* [Given problem]: The listing must be reproduced in full, exactly as it stands.

— BEGIN —

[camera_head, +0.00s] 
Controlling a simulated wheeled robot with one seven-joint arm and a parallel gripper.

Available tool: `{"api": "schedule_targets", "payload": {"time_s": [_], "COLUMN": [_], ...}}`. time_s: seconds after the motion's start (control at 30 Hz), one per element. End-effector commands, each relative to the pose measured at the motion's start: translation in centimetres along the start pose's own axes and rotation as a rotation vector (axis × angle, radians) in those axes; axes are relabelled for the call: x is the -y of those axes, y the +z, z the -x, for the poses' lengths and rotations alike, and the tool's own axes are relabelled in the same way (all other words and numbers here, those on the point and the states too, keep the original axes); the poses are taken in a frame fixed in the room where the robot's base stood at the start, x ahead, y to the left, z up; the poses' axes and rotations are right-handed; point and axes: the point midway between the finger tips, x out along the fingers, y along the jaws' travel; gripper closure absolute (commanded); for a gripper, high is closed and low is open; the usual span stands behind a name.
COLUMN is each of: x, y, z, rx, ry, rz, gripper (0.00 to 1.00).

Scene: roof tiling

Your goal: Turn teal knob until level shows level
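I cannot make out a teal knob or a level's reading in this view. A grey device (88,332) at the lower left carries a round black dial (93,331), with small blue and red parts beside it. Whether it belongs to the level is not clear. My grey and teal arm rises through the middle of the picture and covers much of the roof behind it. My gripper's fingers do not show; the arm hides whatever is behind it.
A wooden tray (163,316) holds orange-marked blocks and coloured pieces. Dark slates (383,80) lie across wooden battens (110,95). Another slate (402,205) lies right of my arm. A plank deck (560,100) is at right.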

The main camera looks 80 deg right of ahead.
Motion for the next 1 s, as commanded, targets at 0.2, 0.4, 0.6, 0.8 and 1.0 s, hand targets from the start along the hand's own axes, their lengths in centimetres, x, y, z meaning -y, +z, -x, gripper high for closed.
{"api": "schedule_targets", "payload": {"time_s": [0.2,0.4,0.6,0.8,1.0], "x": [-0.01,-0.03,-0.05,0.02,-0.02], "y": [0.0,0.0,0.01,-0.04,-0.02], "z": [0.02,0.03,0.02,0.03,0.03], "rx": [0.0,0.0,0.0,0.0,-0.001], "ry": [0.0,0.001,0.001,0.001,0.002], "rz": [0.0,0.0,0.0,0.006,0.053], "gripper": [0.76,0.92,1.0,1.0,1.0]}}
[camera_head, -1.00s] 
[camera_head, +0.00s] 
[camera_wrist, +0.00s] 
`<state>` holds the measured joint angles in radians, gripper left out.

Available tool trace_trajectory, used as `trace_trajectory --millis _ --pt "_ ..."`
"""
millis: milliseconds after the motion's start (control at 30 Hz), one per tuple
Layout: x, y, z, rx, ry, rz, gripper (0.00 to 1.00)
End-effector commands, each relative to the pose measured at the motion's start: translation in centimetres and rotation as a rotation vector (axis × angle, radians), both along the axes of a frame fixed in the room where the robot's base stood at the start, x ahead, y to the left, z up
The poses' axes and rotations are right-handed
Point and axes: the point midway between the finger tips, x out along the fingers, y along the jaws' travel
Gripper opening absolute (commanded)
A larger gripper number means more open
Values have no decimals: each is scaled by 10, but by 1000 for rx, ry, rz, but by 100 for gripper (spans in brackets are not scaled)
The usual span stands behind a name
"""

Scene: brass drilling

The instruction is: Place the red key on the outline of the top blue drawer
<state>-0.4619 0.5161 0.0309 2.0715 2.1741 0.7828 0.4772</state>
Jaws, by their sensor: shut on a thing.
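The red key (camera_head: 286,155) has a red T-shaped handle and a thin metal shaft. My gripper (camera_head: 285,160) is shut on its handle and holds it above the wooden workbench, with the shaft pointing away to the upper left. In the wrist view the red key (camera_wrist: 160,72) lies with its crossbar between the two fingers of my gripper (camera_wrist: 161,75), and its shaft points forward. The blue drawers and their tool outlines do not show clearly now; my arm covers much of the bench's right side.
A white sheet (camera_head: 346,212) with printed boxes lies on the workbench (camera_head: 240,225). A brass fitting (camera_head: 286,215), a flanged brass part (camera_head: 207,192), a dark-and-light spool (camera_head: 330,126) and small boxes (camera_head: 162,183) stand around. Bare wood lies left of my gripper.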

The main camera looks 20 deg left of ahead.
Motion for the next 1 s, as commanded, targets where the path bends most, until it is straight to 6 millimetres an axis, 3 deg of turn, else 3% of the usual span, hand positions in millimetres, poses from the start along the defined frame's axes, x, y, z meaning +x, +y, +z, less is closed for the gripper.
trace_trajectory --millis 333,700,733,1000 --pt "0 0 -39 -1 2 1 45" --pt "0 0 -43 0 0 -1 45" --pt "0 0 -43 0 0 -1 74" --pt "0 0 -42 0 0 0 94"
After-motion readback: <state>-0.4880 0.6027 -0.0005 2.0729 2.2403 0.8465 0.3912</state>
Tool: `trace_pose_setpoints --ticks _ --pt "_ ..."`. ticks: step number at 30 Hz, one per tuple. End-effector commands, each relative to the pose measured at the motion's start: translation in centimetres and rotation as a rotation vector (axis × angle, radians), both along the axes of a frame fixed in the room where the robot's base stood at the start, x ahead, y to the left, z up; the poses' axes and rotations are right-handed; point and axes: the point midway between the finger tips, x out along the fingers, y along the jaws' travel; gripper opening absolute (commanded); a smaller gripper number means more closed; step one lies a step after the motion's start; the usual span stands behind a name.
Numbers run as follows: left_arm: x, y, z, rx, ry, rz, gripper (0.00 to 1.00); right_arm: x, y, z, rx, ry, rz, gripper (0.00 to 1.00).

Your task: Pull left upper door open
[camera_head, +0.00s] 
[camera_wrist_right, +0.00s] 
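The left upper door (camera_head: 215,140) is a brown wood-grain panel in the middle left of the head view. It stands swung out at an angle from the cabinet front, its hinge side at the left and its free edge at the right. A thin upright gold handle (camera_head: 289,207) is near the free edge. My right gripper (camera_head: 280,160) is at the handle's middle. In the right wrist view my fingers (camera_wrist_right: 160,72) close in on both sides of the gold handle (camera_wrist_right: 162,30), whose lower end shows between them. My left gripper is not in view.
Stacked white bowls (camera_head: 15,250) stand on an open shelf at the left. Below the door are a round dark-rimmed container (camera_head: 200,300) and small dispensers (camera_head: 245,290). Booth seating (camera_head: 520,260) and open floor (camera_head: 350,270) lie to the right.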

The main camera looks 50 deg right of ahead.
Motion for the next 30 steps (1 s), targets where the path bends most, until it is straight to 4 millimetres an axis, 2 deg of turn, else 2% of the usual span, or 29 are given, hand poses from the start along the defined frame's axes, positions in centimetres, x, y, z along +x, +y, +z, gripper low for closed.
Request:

— END —

* [Solved problem]:
[camera_head, +0.00s] 
Controlling a simulated wheeled robot with one seven-joint arm and a parallel gripper.

Available tool: `{"api": "schedule_targets", "payload": {"time_s": [_], "COLUMN": [_], ...}}`. time_s: seconds after the motion's start (control at 30 Hz), one per element. End-effector commands, each relative to the pose measured at the motion's start: translation in centimetres along the start pose's own axes and rotation as a rotation vector (axis × angle, radians) in those axes; axes are relabelled for the call: x is the -y of those axes, y the +z, z the -x, for the poses' lengths and rotations alike, and the tool's own axes are relabelled in the same way (all other words and numbers here, those on the point and the states too, keep the original axes); the poses are taken in a frame fixed in the room where the robot's base stood at the start, x ahead, y to the left, z up; the poses' axes and rotations are right-handed; point and axes: the point midway between the finger tips, x out along the fingers, y along the jaws' travel; gripper closure absolute (commanded); for a gripper, high is closed and low is open; the usual span stands behind a name.
COLUMN is each of: x, y, z, rx, ry, rz, gripper (0.00 to 1.00).

Scene: roof tiling

Your goal: Turn teal knob until level shows level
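I cannot make out a teal knob or a level's reading in this view. A grey device (88,332) at the lower left carries a round black dial (93,331), with small blue and red parts beside it. Whether it belongs to the level is not clear. My grey and teal arm rises through the middle of the picture and covers much of the roof behind it. My gripper's fingers do not show; the arm hides whatever is behind it.
A wooden tray (163,316) holds orange-marked blocks and coloured pieces. Dark slates (383,80) lie across wooden battens (110,95). Another slate (402,205) lies right of my arm. A plank deck (560,100) is at right.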

The main camera looks 80 deg right of ahead.
Motion for the next 1 s, as commanded, targets at 0.2, 0.4, 0.6, 0.8 and 1.0 s, hand targets from the start along the hand's own axes, their lengths in centimetres, x, y, z meaning -y, +z, -x, gripper high for closed.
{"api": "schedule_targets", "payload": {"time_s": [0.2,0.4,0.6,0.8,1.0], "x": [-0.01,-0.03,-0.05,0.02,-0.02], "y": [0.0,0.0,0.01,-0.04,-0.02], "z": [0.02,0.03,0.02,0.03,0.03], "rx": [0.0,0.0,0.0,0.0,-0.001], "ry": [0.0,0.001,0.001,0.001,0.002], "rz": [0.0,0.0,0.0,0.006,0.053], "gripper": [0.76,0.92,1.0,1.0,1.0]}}
[camera_head, -1.00s] 
[camera_head, +0.00s] 
[camera_wrist, +0.00s] 
`<state>` holds the measured joint angles in radians, gripper left out.

Available tool trace_trajectory, used as `trace_trajectory --millis _ --pt "_ ..."`
"""
millis: milliseconds after the motion's start (control at 30 Hz), one per tuple
Layout: x, y, z, rx, ry, rz, gripper (0.00 to 1.00)
End-effector commands, each relative to the pose measured at the motion's start: translation in centimetres and rotation as a rotation vector (axis × angle, radians), both along the axes of a frame fixed in the room where the robot's base stood at the start, x ahead, y to the left, z up
The poses' axes and rotations are right-handed
Point and axes: the point midway between the finger tips, x out along the fingers, y along the jaws' travel
Gripper opening absolute (commanded)
A larger gripper number means more open
Values have no decimals: each is scaled by 10, but by 1000 for rx, ry, rz, but by 100 for gripper (spans in brackets are not scaled)
The usual span stands behind a name
"""

Scene: brass drilling

The instruction is: Place the red key on the outline of the top blue drawer
<state>-0.4619 0.5161 0.0309 2.0715 2.1741 0.7828 0.4772</state>
Jaws, by their sensor: shut on a thing.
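The red key (camera_head: 286,155) has a red T-shaped handle and a thin metal shaft. My gripper (camera_head: 285,160) is shut on its handle and holds it above the wooden workbench, with the shaft pointing away to the upper left. In the wrist view the red key (camera_wrist: 160,72) lies with its crossbar between the two fingers of my gripper (camera_wrist: 161,75), and its shaft points forward. The blue drawers and their tool outlines do not show clearly now; my arm covers much of the bench's right side.
A white sheet (camera_head: 346,212) with printed boxes lies on the workbench (camera_head: 240,225). A brass fitting (camera_head: 286,215), a flanged brass part (camera_head: 207,192), a dark-and-light spool (camera_head: 330,126) and small boxes (camera_head: 162,183) stand around. Bare wood lies left of my gripper.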

The main camera looks 20 deg left of ahead.
Motion for the next 1 s, as commanded, targets where the path bends most, until it is straight to 6 millimetres an axis, 3 deg of turn, else 3% of the usual span, hand positions in millimetres, poses from the start along the defined frame's axes, x, y, z meaning +x, +y, +z, less is closed for the gripper.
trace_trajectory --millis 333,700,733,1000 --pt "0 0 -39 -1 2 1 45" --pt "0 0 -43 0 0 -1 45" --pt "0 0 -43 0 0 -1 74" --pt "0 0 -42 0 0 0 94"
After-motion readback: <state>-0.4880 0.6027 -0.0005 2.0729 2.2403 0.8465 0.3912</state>
Tool: `trace_pose_setpoints --ticks _ --pt "_ ..."`. ticks: step number at 30 Hz, one per tuple. End-effector commands, each relative to the pose measured at the motion's start: translation in centimetres and rotation as a rotation vector (axis × angle, radians), both along the axes of a frame fixed in the room where the robot's base stood at the start, x ahead, y to the left, z up; the poses' axes and rotations are right-handed; point and axes: the point midway between the finger tips, x out along the fingers, y along the jaws' travel; gripper opening absolute (commanded); a smaller gripper number means more closed; step one lies a step after the motion's start; the usual span stands behind a name.
Numbers run as follows: left_arm: x, y, z, rx, ry, rz, gripper (0.00 to 1.00); right_arm: x, y, z, rx, ry, rz, gripper (0.00 to 1.00).

Your task: Pull left upper door open
[camera_head, +0.00s] 
[camera_wrist_right, +0.00s] 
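The left upper door (camera_head: 215,140) is a brown wood-grain panel in the middle left of the head view. It stands swung out at an angle from the cabinet front, its hinge side at the left and its free edge at the right. A thin upright gold handle (camera_head: 289,207) is near the free edge. My right gripper (camera_head: 280,160) is at the handle's middle. In the right wrist view my fingers (camera_wrist_right: 160,72) close in on both sides of the gold handle (camera_wrist_right: 162,30), whose lower end shows between them. My left gripper is not in view.
Stacked white bowls (camera_head: 15,250) stand on an open shelf at the left. Below the door are a round dark-rimmed container (camera_head: 200,300) and small dispensers (camera_head: 245,290). Booth seating (camera_head: 520,260) and open floor (camera_head: 350,270) lie to the right.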

The main camera looks 50 deg right of ahead.
Motion for the next 30 steps (1 s), targets where the path bends most, until it is straight to 4 millimetres an axis, 2 deg of turn, else 2% of the usual span, or 29 are given, hand poses from the start along the defined frame's axes, positions in centimetres, x, y, z along +x, +y, +z, gripper low for closed.
Request:

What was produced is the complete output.